Yo les confesaré que cuando leo este tipo de artículos también me pregunto cosas. Más vulgares, sin duda. Por ejemplo, ¿de qué diablos (con perdón) está hablando el señor Pi? Si la realidad contradice el dogma la respuesta es el misterio misterioso, qué respuesta tan fácil y tan absurda. Pero cuela: el señor Pi se queda en estado de ensoñación ante tanta grandeza papal sin darse cuenta, al menos en apariencia, del fraude.
La pregunta de Ratzinger podría tomarse como una pregunta retórica. Clama al cielo por no recibir respuestas ergo se engrandece su fe. Pero no es tan simple porque no se cae en lo fundamental: la persistencia del mal es, desde la perspectiva católica, algo inexplicable. Alguien con un mínimo sentido común y ante tan flagrante contradicción revisaría las bases pero no: ante el cataclismo que supondría eso, obviemos la imposible circunstancia de que un dios infinitamente misericordioso y omnipotente permita el dolor, la tortura y la muerte sin hacer nada para impedirlo.
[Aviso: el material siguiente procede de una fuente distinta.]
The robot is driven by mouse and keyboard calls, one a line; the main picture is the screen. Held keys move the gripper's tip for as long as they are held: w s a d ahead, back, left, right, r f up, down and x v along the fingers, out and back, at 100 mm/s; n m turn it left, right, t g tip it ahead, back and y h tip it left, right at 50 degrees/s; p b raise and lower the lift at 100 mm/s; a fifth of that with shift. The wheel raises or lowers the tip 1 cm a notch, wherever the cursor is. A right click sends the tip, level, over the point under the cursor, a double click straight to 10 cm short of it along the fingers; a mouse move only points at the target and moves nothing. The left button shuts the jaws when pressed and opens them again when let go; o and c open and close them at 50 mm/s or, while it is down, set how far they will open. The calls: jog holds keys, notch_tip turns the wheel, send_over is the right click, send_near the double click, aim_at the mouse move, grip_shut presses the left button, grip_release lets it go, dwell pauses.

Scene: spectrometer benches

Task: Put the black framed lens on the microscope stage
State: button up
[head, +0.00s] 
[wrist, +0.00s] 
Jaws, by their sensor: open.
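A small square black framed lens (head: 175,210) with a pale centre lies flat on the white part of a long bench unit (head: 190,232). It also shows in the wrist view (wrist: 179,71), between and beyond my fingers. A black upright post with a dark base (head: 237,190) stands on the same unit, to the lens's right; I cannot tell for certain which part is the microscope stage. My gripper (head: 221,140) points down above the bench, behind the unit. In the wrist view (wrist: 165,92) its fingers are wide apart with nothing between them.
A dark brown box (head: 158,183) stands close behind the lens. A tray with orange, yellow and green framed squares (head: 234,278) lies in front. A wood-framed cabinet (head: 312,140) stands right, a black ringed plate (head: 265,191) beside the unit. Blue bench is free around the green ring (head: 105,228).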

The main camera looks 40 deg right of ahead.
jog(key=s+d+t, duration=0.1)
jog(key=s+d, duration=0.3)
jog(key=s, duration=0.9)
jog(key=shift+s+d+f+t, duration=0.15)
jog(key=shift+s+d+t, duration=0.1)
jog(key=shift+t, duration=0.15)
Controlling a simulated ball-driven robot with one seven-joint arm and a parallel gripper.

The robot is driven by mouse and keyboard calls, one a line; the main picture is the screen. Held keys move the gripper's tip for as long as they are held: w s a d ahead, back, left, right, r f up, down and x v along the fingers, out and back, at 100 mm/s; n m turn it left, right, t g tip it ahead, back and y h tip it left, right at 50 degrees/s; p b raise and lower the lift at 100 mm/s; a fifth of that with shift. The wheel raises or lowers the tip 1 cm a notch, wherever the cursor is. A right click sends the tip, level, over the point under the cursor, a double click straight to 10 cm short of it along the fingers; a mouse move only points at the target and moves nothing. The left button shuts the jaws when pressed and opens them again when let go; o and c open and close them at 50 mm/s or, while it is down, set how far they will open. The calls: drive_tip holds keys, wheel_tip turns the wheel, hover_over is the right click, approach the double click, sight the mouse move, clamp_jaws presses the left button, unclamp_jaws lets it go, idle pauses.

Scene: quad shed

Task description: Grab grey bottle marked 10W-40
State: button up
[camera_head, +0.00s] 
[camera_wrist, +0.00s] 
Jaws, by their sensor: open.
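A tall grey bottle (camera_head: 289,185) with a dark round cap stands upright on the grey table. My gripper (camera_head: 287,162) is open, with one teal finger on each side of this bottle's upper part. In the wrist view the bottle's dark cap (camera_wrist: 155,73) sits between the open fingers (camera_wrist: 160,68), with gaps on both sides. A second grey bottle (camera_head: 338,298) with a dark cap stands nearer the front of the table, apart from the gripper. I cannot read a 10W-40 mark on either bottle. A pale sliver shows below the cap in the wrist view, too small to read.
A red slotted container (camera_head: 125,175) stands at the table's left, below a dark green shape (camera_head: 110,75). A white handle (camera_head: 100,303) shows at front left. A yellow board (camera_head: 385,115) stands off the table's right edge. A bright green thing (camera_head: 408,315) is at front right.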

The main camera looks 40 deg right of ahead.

Obviemos el problema sin morirnos de vergüenza ante la desfachatez que ello supone.
Ratzinger ha preguntado algo que venía preparado desde las cocinas de su equipo de mercadotecnia. No ha actuado honradamente, su pregunta no es retórica, es un fraude. Ha tratado a sus fieles como el torero al toro: engañándolos. Un elegante natural y donde antes había un torero ahora sólo está el vacío. Sólo que el torero arriesga su vida en el engaño. Ratzinger no arriesga nada, su toro no tiene cuernos con los que pueda contestar.